Scan the lines below for the string "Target" and copy every one that has it.

:::

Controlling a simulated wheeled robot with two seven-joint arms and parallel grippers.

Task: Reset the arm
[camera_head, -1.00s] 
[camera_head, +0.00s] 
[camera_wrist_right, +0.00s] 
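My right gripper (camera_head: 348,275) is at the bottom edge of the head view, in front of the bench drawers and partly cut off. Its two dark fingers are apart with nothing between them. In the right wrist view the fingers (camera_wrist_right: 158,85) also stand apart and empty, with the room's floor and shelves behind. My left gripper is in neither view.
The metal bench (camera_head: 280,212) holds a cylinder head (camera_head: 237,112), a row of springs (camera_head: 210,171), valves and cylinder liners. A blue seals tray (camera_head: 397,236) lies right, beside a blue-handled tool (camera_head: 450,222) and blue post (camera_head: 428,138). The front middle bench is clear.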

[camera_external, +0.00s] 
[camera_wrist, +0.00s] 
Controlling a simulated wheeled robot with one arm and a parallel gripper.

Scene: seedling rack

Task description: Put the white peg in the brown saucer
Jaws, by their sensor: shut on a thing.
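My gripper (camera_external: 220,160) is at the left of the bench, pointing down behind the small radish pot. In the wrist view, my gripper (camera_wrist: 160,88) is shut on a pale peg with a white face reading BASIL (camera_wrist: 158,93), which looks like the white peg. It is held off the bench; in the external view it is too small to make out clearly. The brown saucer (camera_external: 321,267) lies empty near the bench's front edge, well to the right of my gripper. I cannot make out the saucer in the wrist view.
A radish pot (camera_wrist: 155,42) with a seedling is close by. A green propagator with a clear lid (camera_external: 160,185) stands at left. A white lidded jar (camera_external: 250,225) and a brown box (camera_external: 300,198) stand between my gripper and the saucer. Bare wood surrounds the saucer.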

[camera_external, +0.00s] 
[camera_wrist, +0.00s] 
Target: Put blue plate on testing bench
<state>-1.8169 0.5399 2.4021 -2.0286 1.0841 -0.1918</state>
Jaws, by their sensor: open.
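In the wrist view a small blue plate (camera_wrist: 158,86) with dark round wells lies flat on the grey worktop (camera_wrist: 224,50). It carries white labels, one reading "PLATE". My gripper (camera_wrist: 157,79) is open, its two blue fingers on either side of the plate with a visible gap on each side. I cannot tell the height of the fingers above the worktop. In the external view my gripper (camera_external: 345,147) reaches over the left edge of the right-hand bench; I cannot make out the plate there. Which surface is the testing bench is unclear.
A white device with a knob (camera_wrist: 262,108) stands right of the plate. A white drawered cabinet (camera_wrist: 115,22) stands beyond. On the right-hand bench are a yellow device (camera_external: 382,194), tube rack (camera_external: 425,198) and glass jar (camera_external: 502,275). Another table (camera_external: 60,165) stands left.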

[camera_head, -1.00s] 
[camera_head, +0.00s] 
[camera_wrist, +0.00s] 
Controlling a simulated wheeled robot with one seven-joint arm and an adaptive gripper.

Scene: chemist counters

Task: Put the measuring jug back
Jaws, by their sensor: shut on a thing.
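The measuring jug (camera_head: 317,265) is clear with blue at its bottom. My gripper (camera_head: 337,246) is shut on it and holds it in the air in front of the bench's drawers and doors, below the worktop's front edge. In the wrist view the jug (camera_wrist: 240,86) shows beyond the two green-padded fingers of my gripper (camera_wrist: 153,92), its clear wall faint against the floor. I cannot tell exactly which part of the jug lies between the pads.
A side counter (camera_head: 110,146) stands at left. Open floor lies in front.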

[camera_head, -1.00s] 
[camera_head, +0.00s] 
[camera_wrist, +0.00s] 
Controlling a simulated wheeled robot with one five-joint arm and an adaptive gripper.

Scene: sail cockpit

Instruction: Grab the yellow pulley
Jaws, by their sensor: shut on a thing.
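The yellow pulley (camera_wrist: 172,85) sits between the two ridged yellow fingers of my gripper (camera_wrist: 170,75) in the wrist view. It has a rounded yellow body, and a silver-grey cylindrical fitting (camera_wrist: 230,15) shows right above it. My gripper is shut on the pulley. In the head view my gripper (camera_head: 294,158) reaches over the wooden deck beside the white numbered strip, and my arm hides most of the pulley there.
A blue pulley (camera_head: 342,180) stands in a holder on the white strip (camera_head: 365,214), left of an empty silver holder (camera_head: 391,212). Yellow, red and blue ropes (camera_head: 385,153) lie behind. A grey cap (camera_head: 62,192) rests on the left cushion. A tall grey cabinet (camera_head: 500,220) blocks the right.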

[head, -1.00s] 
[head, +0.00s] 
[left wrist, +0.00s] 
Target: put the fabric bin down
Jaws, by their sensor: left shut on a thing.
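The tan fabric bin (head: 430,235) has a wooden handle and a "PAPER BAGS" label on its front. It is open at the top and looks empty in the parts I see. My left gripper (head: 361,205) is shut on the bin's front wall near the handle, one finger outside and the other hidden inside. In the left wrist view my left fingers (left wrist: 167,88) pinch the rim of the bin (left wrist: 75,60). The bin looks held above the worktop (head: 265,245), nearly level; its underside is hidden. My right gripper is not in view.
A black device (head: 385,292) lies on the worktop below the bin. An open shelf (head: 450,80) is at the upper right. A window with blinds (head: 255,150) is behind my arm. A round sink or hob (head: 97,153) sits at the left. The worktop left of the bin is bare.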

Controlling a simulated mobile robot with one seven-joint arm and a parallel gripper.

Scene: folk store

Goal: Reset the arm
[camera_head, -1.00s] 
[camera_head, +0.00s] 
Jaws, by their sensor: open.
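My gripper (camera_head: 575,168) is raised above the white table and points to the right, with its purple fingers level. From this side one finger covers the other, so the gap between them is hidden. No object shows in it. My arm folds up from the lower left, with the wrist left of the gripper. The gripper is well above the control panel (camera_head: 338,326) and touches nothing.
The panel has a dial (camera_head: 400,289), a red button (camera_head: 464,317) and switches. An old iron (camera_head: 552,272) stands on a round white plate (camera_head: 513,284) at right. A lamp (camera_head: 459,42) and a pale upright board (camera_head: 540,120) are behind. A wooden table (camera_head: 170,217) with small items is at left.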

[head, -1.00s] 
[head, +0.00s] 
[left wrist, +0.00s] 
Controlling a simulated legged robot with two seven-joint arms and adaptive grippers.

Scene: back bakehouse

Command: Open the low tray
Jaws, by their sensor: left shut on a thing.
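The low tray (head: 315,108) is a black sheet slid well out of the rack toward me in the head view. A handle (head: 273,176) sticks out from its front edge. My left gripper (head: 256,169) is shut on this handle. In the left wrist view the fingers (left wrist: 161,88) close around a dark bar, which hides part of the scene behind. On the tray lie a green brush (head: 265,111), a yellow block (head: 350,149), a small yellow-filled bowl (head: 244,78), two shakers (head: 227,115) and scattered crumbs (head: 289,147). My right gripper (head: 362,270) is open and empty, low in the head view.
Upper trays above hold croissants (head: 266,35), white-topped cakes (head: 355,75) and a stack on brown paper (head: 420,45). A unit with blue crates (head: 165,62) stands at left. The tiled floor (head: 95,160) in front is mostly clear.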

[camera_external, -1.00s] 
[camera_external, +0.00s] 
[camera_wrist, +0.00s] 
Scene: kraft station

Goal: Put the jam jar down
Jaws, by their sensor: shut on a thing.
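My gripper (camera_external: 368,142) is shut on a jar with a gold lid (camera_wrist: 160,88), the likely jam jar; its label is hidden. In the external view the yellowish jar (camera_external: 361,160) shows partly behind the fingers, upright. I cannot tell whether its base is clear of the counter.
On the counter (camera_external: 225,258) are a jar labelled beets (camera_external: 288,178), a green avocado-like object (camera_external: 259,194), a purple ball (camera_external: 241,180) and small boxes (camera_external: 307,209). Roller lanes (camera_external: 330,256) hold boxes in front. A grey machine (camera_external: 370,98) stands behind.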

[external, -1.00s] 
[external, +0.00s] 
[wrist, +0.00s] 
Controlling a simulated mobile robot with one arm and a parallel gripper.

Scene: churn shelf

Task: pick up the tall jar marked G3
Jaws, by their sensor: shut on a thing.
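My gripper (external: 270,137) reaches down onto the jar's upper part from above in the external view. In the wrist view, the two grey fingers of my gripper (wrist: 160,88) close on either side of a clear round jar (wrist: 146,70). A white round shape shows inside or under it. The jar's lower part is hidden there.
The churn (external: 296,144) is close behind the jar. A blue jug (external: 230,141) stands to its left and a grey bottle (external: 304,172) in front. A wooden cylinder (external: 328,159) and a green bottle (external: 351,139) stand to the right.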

:::

- Full output:
Target: Put blue plate on testing bench
Target: put the fabric bin down

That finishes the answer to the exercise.